Segue o historiador: “O Rio Grande do Sul é muito mais complexo do que esse hino, do que o CTG. O CTG é uma unidade de produção, uma propriedade privada, simbolizada culturalmente como modelo de sociedade humana. E uma força repressora e alienante extraordinária. E as pessoas não se dão conta disso. Há uma rusticidade, uma indelicadeza que impossibilita o humano em suas possibilidades de grandeza. São freios e amarras a bandeiras universalistas e civilizatórias”.

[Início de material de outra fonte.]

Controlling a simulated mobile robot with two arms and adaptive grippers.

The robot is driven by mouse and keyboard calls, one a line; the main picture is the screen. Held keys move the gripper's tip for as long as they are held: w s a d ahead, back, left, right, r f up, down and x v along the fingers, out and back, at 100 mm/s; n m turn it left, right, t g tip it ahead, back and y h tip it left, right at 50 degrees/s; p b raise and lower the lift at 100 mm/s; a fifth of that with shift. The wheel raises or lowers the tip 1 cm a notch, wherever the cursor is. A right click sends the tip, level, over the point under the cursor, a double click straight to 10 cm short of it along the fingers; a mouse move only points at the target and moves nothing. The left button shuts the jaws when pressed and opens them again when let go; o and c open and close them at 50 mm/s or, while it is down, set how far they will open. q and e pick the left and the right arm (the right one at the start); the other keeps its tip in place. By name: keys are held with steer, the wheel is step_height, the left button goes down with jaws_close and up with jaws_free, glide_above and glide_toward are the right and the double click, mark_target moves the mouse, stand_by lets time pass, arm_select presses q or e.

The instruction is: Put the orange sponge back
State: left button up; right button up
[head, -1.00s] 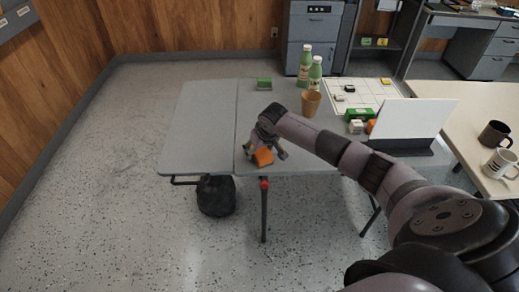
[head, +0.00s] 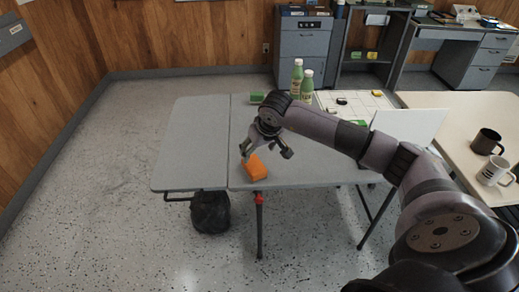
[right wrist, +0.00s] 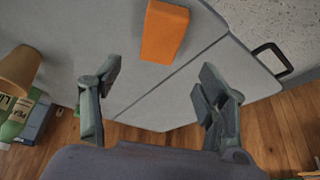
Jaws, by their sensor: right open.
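The orange sponge (head: 255,168) rests on the grey folding table (head: 200,150) near its front edge, just right of the seam. In the right wrist view the sponge (right wrist: 165,32) lies ahead of the fingertips, whole and clear of them. My right gripper (head: 266,153) is open and empty above the table, just behind the sponge in the head view. Its two spread fingers also show in the right wrist view (right wrist: 157,85). My left gripper is not in view.
Two green bottles (head: 296,78) stand at the back, by a white gridded mat (head: 375,99) with small blocks. A white panel (head: 410,124) stands on the right. Mugs (head: 487,141) stand on the side table. The table's left half is clear.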

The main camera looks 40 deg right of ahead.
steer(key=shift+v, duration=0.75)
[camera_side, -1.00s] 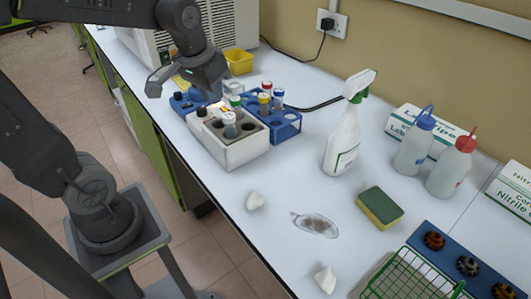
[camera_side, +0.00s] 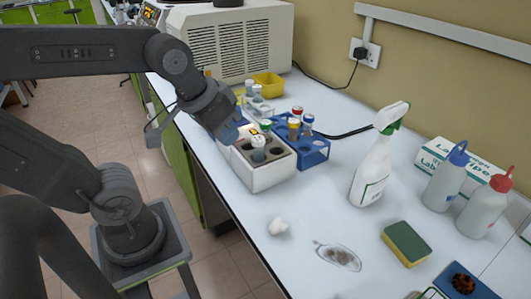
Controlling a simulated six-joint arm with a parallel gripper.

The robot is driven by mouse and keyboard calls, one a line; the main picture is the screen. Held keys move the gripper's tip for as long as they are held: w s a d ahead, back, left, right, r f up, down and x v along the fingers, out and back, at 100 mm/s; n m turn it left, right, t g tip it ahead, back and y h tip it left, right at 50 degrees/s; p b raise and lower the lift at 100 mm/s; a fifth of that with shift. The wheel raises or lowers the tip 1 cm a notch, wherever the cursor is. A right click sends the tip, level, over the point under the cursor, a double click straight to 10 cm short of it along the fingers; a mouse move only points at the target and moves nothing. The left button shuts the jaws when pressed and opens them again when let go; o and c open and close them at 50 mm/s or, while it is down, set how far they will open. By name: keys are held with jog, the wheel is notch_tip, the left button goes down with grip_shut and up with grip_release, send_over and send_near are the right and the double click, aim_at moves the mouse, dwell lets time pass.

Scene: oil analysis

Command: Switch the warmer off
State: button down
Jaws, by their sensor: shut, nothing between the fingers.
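The warmer (camera_side: 268,178) is a white block with round wells, standing near the table's left edge. My gripper (camera_side: 230,132) is shut and empty, pointing down close to that end. Its fingertips and the warmer's switch are hard to make out, and I cannot tell whether they touch.
A blue rack (camera_side: 314,151) with capped tubes stands close behind the warmer on the right. A large white vented machine (camera_side: 238,45) is at the back.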

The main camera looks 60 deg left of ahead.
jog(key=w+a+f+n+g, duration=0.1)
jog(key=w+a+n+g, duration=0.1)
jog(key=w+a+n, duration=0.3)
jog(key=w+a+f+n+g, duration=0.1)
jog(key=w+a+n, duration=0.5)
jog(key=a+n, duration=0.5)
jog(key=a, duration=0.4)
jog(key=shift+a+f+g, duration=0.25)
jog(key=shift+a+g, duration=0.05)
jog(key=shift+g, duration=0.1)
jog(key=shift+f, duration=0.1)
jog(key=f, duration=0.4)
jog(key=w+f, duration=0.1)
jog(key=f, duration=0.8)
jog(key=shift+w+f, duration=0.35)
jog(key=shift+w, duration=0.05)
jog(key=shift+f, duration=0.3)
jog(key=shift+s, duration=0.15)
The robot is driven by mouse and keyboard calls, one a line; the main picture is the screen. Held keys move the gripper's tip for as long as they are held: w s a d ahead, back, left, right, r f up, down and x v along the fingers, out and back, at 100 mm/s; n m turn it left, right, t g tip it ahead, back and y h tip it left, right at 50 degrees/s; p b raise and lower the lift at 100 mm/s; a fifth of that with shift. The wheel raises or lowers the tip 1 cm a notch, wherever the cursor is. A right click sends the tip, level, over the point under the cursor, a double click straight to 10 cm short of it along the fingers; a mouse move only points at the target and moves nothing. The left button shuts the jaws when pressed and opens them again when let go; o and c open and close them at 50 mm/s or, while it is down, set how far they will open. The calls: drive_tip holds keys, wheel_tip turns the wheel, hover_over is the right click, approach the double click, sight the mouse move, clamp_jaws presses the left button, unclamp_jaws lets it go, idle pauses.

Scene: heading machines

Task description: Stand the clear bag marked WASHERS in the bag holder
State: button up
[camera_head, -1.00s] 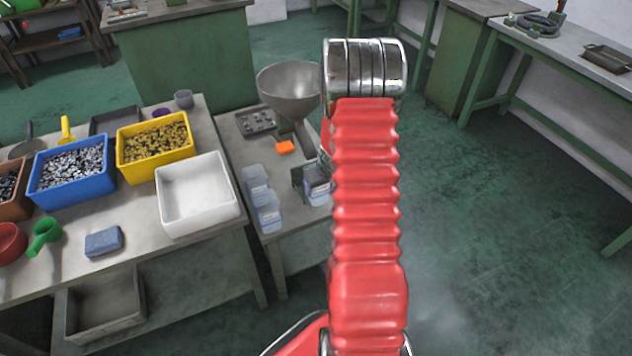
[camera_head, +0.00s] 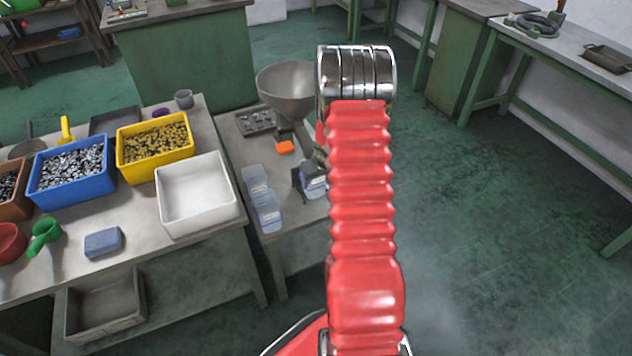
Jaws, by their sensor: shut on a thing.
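A clear bluish bag (camera_head: 314,182) is at the dark bag holder (camera_head: 298,182) on the small grey bench, just left of my red arm. It looks roughly upright, but I cannot tell whether it rests inside the holder. Its marking is too small to read. My gripper (camera_head: 318,164) is mostly hidden behind my arm; only a small dark part shows at the bag's top, shut on the bag. Two more clear bags with pale labels, a rear one (camera_head: 256,182) and a front one (camera_head: 268,213), are left of the holder.
A metal funnel (camera_head: 287,88) rises behind the holder. An empty white bin (camera_head: 197,205) stands on the left table. The floor at right is clear.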

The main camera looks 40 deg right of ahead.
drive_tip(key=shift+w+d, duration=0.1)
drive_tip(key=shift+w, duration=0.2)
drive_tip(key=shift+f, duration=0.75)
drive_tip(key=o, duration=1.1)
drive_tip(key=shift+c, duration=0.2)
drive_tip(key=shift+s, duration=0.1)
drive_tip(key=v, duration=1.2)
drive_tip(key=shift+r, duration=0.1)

Tau aponta a existência de movimentos de resistência a essa cultura autoritária, racista, machista. “Há um Rio Grande do Sul em estado de letargia que se manifesta pontualmente na fronteira, na serra, nas missões, no litoral, nas comunidades quilombolas, nas cooperativas, nas escolas de samba. Há um Rio Grande do Sul prazeroso de se orgulhar. Um exemplo. O número de casas, de instituições afrodescendentes aqui é infinitamente superior ao número de CTGs. Mas elas não têm visibilidade e reconhecimento público”.
Nessa disputa política e cultural, o historiador vê caminhos:
“Esse embate não vai se dar unicamente nesse ambiente do regionalismo. É preciso ter universalidade. O que vai minar [o tradicionalismo] são as bandeiras humanistas, de direitos humanos, as grandes lutas pelos direitos dos indígenas, dos negros, do povo excluído em geral. É a necessidade do plural”.